Photo: Mint
Photo: Mint

Indian firms collect, share individuals’ data with third parties in dubious ways: report

  • Several private enterprises currently share the personal data of individuals with other entities and often use the services of companies with data broking business models, a report says
  • Such personal profiling may lead to businesses adopting a differentiated pricing strategy for individuals, the report says

NEW DELHI : Several private technology companies currently collect personal information of individuals without their explicit and transparent consent and share it with third party data brokers leading to detailed online behaviour profiling of individuals for business purposes, says a new report on data economy released on Thursday.

The report titled “Unlocking the potential of India’s data economy: practices, privacy and governance", brought out by Omidyar Network India, an investment firm, and Monitor Deloitte, a consultancy, said such behaviour profiling could lead to unfair discrimination or marginalisation of people as these profiles are incomplete or inaccurate. Many people will find such use of personal data unsettling, the report said. Such personal profiling may lead to businesses adopting a differentiated pricing strategy for individuals, the report said, citing examples of credit card and insurance companies.

The report makes a sharp critique of the current practices followed by several companies and recommends principles to be followed for protection of data privacy.
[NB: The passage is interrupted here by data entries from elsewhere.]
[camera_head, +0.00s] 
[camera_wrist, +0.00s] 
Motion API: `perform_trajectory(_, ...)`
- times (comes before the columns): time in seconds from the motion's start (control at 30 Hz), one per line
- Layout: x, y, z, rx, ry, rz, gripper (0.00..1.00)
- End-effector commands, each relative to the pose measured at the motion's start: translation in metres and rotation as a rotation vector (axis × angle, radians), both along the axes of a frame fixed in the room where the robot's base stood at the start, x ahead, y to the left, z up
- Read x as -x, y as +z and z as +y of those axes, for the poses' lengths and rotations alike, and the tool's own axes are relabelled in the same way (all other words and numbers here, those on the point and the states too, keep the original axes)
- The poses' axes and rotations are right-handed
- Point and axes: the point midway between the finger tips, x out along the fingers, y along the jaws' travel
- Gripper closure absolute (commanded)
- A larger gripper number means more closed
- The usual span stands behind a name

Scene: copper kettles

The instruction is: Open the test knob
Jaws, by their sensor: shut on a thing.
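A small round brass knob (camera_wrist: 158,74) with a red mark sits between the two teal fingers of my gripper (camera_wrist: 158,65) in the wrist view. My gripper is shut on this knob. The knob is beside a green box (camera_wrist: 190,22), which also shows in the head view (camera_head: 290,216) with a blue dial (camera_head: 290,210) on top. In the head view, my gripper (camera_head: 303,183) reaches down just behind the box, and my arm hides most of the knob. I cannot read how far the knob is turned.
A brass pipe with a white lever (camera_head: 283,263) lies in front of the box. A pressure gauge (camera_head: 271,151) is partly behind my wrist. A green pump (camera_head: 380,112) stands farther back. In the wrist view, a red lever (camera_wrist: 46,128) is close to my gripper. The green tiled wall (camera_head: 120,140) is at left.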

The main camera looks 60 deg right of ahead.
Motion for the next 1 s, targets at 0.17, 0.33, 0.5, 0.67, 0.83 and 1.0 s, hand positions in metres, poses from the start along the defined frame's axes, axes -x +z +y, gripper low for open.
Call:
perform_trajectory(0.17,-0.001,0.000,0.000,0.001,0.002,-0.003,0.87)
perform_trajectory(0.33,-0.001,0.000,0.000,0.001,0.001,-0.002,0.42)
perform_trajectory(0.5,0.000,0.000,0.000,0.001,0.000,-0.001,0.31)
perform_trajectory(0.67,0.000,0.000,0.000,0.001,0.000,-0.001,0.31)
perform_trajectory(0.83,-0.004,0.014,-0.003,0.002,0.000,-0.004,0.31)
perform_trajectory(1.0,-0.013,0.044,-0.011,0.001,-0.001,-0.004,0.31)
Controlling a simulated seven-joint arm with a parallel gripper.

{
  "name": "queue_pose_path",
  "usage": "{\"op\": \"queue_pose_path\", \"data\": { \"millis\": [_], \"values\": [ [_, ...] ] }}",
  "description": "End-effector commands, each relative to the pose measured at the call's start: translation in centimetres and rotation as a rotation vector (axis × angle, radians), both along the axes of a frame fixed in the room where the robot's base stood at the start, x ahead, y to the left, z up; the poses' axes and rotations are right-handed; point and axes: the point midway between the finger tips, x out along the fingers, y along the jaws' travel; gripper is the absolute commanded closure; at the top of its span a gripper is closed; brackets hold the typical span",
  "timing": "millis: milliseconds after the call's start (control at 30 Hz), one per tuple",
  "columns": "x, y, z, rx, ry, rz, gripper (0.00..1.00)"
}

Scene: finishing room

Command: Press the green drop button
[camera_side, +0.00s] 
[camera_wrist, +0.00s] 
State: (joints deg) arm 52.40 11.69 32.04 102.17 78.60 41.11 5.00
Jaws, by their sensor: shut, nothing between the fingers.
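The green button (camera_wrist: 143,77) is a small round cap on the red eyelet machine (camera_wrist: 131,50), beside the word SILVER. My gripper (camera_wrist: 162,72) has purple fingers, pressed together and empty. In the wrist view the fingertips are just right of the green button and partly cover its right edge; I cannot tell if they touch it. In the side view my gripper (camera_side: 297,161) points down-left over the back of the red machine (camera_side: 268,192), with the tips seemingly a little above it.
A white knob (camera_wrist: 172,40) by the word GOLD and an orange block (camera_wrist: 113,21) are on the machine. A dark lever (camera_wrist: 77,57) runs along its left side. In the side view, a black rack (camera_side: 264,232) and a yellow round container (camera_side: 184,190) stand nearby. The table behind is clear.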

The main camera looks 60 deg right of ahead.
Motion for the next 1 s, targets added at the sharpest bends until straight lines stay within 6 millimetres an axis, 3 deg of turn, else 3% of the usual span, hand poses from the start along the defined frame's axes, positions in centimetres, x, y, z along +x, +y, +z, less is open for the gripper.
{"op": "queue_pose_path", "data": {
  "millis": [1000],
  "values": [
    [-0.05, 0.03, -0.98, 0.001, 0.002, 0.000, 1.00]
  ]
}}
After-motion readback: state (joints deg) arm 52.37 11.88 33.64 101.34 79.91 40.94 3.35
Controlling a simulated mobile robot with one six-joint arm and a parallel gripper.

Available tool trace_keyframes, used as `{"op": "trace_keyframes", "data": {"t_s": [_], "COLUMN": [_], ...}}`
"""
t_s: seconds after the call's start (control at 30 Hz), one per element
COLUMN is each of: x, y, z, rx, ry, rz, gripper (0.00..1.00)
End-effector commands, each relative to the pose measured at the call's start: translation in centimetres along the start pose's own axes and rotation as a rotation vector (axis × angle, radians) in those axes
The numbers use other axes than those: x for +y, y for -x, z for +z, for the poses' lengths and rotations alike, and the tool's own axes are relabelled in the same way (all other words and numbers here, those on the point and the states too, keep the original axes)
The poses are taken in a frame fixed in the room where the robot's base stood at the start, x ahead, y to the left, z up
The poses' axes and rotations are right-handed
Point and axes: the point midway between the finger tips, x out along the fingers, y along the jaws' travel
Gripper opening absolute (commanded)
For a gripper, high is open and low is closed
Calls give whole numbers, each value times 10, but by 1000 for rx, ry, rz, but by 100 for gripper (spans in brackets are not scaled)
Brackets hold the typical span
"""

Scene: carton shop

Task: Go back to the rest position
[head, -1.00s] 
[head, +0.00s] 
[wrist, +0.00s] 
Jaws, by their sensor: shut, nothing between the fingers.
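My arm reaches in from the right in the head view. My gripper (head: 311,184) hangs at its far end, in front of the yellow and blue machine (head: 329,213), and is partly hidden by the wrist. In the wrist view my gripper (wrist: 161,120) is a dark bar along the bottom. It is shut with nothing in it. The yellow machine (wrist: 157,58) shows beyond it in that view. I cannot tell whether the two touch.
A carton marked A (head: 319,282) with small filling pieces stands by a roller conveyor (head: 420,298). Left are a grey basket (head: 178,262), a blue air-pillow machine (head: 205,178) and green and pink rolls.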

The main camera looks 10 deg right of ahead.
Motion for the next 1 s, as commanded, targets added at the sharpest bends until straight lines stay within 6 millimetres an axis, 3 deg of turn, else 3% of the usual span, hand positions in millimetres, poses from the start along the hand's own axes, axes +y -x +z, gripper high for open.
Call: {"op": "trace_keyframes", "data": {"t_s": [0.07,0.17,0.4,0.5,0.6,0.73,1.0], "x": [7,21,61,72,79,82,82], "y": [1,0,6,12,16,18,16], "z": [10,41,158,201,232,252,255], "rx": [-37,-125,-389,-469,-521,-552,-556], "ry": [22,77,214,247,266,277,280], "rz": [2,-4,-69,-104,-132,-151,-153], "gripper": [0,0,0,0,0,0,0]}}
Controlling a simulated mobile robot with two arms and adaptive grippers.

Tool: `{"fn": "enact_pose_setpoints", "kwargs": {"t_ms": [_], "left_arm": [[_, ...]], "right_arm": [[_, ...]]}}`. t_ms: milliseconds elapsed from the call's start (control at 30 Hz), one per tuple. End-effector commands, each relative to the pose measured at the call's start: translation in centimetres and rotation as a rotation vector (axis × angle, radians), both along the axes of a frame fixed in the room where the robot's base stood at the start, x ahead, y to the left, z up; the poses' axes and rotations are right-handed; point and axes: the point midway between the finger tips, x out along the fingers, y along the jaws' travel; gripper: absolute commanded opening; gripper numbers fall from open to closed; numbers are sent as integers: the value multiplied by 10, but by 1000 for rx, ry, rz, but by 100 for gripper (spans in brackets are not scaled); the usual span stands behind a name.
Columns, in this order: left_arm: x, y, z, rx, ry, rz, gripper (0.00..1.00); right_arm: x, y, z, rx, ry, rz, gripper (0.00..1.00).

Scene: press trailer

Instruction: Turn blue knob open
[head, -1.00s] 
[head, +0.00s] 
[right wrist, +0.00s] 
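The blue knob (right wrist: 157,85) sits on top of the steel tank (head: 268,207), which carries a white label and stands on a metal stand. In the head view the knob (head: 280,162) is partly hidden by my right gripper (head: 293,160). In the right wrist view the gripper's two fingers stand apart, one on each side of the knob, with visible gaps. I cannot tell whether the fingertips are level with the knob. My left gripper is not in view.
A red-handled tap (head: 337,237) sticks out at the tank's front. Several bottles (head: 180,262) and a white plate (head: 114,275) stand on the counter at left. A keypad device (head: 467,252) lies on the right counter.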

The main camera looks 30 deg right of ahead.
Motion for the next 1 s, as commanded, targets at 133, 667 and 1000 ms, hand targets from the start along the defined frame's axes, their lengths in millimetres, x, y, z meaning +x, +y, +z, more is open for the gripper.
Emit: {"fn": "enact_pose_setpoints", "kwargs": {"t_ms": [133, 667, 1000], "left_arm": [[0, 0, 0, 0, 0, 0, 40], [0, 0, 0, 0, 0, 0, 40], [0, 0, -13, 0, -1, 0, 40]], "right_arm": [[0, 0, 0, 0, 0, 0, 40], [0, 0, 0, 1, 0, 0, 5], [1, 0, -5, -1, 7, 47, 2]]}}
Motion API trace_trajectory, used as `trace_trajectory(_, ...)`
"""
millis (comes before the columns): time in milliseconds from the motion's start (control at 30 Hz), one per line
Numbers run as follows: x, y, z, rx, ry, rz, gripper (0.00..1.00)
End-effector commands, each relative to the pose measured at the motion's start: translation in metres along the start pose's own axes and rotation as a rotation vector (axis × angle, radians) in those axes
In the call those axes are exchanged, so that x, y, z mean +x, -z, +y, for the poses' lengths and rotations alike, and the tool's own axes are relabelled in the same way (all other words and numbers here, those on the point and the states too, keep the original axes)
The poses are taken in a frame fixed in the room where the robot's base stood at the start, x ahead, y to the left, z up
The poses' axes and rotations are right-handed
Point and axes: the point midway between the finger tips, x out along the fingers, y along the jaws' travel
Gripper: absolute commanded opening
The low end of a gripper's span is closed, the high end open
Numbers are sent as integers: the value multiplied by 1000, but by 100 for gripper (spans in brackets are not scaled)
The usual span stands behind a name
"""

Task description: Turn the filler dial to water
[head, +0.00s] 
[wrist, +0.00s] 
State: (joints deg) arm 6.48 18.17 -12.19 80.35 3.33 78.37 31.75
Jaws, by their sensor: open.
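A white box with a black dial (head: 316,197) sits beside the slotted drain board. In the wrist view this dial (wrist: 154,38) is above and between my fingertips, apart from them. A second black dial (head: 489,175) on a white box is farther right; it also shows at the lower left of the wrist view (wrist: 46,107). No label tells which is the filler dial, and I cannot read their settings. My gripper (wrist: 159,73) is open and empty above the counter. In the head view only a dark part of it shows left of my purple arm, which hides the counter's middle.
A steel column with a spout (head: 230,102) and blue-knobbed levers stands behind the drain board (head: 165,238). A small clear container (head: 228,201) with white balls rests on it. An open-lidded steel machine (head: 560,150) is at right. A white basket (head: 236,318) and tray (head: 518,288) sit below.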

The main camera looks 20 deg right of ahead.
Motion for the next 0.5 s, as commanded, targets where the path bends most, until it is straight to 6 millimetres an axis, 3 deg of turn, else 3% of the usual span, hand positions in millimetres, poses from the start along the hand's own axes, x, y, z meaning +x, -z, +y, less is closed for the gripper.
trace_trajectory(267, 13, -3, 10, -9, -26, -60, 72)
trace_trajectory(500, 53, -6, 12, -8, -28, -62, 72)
“Several private enterprises currently share the personal data of individuals with other entities, and often use the services of companies with data broking business models… However, individual users seldom have any awareness about various entities that gain access to their personal data," said the report. The findings of the report is alarming considering the increase in use of internet data consumption and people’s reliance on technology companies. The report said that in 2017, India experienced the second-highest number of data breaches across the world accounting for 37% of the overall data breaches.

“Several private enterprises covered in our research currently do not have a standard or accessible process for the periodic deletion of data, and do not provide individuals with the “right to be forgotten," said the report.

The report said the growth in personal data collection is projected to continue, driven by strong consumer, enterprise and government initiatives.

As Indian consumers do not yet fully recognize the need for privacy, and the Personal Data Protection Bill is awaited, enterprises primarily adopt a ‘tick the box’ approach to compliance in data privacy and protection, it said.

The report suggested that ownership of personal data should rest with individuals, who should get a fair value for the data shared with an enterprise. It also suggested that informed consent for use of data was required.